Dalam perbuatan dan ibadahnya, seorang mukmin sejati tidak pernah berusaha untuk mendapatkan cinta, kepuasan, penghargaan, perhatian, dan pujian dari siapa pun kecuali Allah. Adanya keinginan untuk mendapatkan semua itu dari manusia adalah tanda bahwa ia gagal menghadapkan wajahnya kepada Allah dengan keikhlasan dan kesucian. Dalam kenyataan, kita sering menemukan orang yang “melakukan perbuatan-perbuatan baik atau melakukan ibadah untuk tujuan-tujuan lain selain mendapatkan keridhaan Allah”. Sebagai contoh, ada orang yang menyombongkan diri karena menolong kaum miskin atau bermaksud mendapatkan kehormatan saat ia melakukan perintah agama yang penting, seperti shalat. Orang-orang yang mendirikan shalat, melakukan kebaikan supaya terlihat, disebutkan di dalam Al-Qur`an,


“Hai orang-orang beriman, janganlah kamu menghilangkan (pahala) sedekahmu dengan menyebut-nyebutnya dan menyakiti (perasaan si penerima), seperti orang yang menafkahkan hartanya karena riya kepada manusia dan dia tidak beriman kepada Allah dan hari kemudian. Maka perumpaan orang itu seperti batu licin yang di atasnya ada tanah, kemudian batu itu ditimpa hujan lebat, lalu menjadilah dia bersih (tidak bertanah). Mereka tidak menguasai sesuatu pun dari apa yang mereka usahakan; dan Allah tidak memberi petunjuk kepada orang-orang yang kafir.” (al-Baqarah [2]: 264)

Siapa saja yang menginginkan supaya dirinya terlihat menonjol, sebenarnya ia mencari keridhaan orang lain, bukan Allah. Seorang mukmin sejati harus benar-benar cermat menghindarkan dirinya untuk pamer saat menolong orang lain, bertingkah laku baik, beribadah, ataupun berkorban. Satu-satunya tujuan orang yang ikhlas beriman kepada Allah hanyalah mendapatkan keridhaan Allah. Al-Qur`an juga menekankan bagaimana para nabi menjalankan ritual-ritual keagamaan demi keridhaan Allah dan tidak pernah mengharapkan balasan ataupun keuntungan pribadi. Kalimat berikut diucapkan oleh Nabi Hud a.s. kepada kaumnya untuk meyakinkan kebenaran ini.

“Hai kaumku, aku tidak meminta upah kepadamu bagi seruanku ini.

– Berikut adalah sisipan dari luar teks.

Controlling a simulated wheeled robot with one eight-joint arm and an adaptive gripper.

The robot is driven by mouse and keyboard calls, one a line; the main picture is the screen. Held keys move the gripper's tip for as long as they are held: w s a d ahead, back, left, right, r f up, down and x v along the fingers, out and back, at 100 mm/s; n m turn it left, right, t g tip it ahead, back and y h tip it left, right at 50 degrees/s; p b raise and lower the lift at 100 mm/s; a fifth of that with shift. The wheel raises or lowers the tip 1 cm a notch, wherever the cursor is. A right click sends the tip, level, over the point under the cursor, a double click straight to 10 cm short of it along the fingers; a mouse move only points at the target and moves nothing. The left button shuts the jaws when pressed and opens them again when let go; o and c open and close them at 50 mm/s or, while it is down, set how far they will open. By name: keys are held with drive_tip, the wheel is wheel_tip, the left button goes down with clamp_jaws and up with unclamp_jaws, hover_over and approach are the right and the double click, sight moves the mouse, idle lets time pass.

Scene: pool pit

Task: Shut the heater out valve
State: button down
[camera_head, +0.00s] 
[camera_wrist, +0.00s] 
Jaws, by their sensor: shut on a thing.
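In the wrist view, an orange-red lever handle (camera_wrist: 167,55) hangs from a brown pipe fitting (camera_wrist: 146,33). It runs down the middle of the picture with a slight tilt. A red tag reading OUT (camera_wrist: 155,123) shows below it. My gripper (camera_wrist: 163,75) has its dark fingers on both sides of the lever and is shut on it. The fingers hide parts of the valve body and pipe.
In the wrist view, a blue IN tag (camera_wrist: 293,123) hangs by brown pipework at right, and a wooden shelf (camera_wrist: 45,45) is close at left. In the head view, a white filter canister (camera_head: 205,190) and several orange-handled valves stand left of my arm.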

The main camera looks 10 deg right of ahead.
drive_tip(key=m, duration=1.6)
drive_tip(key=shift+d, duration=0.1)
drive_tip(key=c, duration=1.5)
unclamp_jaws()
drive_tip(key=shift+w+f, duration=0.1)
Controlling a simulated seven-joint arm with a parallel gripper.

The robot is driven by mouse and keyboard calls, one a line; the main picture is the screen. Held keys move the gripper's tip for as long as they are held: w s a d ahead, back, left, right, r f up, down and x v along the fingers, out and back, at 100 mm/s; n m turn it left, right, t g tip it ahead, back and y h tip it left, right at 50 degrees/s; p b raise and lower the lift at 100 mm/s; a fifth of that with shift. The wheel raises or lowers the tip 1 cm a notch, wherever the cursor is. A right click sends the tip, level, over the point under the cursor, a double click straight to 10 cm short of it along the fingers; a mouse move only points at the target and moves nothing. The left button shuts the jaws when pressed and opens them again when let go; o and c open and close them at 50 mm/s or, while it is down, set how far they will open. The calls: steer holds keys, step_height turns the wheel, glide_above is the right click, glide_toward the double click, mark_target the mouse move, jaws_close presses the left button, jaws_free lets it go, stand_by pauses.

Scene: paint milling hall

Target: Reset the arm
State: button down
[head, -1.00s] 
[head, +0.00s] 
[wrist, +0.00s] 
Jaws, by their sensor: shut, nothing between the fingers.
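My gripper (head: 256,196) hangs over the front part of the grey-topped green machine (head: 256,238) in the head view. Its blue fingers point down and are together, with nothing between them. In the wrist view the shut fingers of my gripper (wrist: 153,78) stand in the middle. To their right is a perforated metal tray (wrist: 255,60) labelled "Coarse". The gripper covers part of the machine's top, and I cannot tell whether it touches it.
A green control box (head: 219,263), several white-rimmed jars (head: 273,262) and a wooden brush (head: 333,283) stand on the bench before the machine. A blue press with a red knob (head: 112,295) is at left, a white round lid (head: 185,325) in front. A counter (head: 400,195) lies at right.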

Upahku tidak lan hanyalah dari Allah yang telah menciptakanku. Maka tidakkah kamu memikirkan(nya)?” (Hud [11]: 51)

Seorang mukmin tidak pernah berusaha mendapatkan keridhaan siapa pun selain Allah. Ia tahu pasti bahwa Allahlah yang memiliki dan mengenggam semua hati dan bahwa semua manusia akan ridha hanya jika Dia ridha. Lebih jauh, tidak ada pujian apa pun di dunia ini yang akan menyelamatkan dirinya di akhirat. Pada hari pembalasan, setiap orang akan berdiri sendiri di hadapan Allah dan ditanyai atas setiap perbuatannya. Pada hari itu, keimanan, kesalehan, keikhlasan, dan kepatuhan akan memainkan peran yang penting. Nabi Muhammad saw. mengingatkan orang-orang beriman akan pentingnya keikhlasan,
“Allah menerima perbuatan yang dilakukan secara murni karena Allah dan bertujuan untuk mencari keridhaan-Nya.”[1]


[1] Hadits Riwayat Abu Dawud dan an-Nasa`i dari Abu Umamah.